Gazete cemiyetin bildirisinin altına kendi notunu da koymayı ihmal etmez: “İngiliz dostluğunun bu ülke ve millet için ne büyük bir nimet olduğunu yayınlarımızla sürekli tekrar ediyoruz. Bu dostluğun daha belirgin bir çerçeve dahilinde oluşumunu gösterecek olan yukarıdaki cemiyetin teşkili cidden şükran duyulacak bir olaydır. Anlamakla müsterih oluyoruz ki, hakikatin parlak ışıkları artık yollarımızı aydınlatıyor ve bütün millet böyle bir cemiyete istinad etmemiş olsa bile, dostluğu kalbinde bütün hararetiyle taşıyor”
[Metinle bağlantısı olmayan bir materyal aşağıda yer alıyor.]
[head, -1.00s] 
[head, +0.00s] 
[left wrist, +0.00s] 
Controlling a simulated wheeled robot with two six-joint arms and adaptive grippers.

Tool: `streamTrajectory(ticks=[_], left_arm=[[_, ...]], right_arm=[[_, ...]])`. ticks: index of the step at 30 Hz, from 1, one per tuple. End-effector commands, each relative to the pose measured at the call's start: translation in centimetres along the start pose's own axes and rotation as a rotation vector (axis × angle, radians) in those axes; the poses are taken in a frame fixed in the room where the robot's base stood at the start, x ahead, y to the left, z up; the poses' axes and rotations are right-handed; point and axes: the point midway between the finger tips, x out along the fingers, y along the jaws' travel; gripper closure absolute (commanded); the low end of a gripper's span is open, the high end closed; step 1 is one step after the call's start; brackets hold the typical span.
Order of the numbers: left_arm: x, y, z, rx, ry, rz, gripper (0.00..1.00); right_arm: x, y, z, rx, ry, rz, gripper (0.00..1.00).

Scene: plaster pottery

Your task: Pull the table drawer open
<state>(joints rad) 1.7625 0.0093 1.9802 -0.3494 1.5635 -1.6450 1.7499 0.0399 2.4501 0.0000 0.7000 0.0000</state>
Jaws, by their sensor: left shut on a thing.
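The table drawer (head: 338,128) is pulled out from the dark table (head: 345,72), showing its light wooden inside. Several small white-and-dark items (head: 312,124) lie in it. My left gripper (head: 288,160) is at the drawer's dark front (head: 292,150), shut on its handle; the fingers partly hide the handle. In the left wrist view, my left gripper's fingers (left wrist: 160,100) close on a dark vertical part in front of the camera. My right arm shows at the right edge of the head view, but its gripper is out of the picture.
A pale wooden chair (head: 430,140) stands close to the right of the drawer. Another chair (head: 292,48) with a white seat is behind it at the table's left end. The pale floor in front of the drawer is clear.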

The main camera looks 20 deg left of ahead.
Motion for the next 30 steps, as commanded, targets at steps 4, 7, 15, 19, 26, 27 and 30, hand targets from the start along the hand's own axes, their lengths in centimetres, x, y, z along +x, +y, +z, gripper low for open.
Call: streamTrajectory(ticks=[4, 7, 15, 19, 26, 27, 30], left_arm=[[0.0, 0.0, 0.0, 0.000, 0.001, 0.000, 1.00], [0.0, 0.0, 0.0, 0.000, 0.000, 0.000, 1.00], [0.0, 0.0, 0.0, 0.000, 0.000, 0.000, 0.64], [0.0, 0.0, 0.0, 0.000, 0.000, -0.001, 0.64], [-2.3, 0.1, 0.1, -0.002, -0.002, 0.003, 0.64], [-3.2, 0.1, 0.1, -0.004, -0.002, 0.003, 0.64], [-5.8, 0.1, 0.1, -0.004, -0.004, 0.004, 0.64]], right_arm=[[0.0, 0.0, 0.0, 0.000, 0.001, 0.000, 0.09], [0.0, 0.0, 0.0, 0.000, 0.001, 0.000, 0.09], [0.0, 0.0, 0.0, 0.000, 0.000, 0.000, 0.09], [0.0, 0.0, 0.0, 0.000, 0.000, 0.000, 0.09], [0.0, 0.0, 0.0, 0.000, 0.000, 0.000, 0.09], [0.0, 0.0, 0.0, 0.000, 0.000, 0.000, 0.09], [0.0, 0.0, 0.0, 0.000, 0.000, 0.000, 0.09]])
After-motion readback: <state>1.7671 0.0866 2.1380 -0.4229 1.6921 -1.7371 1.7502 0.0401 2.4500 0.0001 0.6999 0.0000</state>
Kuruluşundan yaklaşık üç ay sonra 28 Ağustos tarihi itibarıyla cemiyetin üye sayısı 53.000’e ulaşmıştır. Cemiyetin resmi kurucusu Sait Molla olarak görülmekte ise de, bu faaliyetlerdeki baş mimar İngiliz Gizli Servisi’nin İstanbul şubesi başkanı ve İngiliz yüksek Komiserliği’ndeki, baş casus Papaz Frew idi.
O dönemdeki mevcut hukuk sistemine göre, yasal olmayan bu cemiyet, İngilizler ve İngiliz himayesi lehinde propaganda yaparak kamuoyu oluşturmak ve böylelikle memlekete İngiliz himayesini getirebilmek amacını gerçekleştirebilmek için kurulmuştur. Bu sebeple cemiyet, hem kuruluş hem de örgütlenmesi sırasında İngilizlerden büyük maddi ve manevi destek görmüştür.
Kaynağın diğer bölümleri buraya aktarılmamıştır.